Modal is purpose-built for GPU-intensive AI workloads, supporting longer timeouts, custom containers, and Python-native dependency management that general-purpose serverless platforms do not optimize for.
What kinds of AI teams use Modal?
Frontier research labs, startups, and enterprise AI teams use Modal for fine-tuning, batch inference, and evaluation jobs where iteration speed matters more than managing Kubernetes clusters.
Do I need to containerize my application to use Modal?
No.
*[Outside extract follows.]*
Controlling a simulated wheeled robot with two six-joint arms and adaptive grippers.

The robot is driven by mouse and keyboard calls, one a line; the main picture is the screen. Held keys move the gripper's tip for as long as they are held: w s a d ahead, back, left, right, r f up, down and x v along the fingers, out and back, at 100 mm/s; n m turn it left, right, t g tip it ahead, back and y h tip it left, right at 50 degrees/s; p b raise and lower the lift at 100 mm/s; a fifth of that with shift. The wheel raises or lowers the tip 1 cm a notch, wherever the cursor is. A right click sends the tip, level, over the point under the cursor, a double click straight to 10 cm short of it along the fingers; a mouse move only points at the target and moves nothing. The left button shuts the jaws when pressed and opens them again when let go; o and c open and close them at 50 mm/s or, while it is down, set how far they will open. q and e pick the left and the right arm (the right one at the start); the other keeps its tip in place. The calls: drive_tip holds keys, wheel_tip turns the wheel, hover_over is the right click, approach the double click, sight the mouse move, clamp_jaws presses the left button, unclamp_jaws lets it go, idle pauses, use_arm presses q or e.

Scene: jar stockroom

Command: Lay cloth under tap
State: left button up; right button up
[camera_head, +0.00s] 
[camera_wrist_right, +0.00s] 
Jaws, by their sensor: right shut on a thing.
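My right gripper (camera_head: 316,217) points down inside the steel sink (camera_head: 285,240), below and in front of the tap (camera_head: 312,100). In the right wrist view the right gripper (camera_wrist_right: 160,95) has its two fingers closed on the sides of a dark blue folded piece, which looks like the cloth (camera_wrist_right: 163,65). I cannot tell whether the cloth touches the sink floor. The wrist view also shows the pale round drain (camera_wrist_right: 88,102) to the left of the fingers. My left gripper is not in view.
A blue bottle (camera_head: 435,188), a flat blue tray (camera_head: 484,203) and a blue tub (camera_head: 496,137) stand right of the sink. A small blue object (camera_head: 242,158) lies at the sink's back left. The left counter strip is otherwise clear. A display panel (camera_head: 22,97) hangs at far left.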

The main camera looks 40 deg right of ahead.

Modal automatically containersizes Python functions based on your dependencies, though you can supply custom Docker images if your workflow requires them.
What GPU types does Modal support?
Modal offers a range of Nvidia GPUs including A100 and H100 instances, with specific configurations varying by region, availability, and customer demand.
Is Modal only for research, or can it handle production workloads?
While popular in research, Modal supports production use cases with autoscaling, scheduled jobs, and persistent volumes, though enterprise buyers should verify current compliance certifications.
How does Modal pricing work?
Modal charges based on the GPU or CPU type and the exact duration your function runs, billed by the second, with no upfront infrastructure costs.
What are Modal Sandboxes?
Modal Sandboxes are isolated, ephemeral environments for running untrusted or exploratory code on GPUs, commonly used for third-party code execution and dynamic AI evaluations.
The bottom line
Modal has established itself as the default 'easy button' for AI engineers who need GPU compute without DevOps overhead, winning intense loyalty among research labs and startups for its Python-native experience. The critical challenge ahead is graduating from a beloved developer tool to a mission-critical enterprise platform with the compliance, networking, and security features that large buyers demand. If Modal can broaden its feature set without sacrificing developer experience, it has a clear shot at becoming the dominant serverless layer for AI workloads; if hyperscalers close the UX gap or GPU margin pressure intensifies before Modal locks in enterprise accounts, its growth could stall.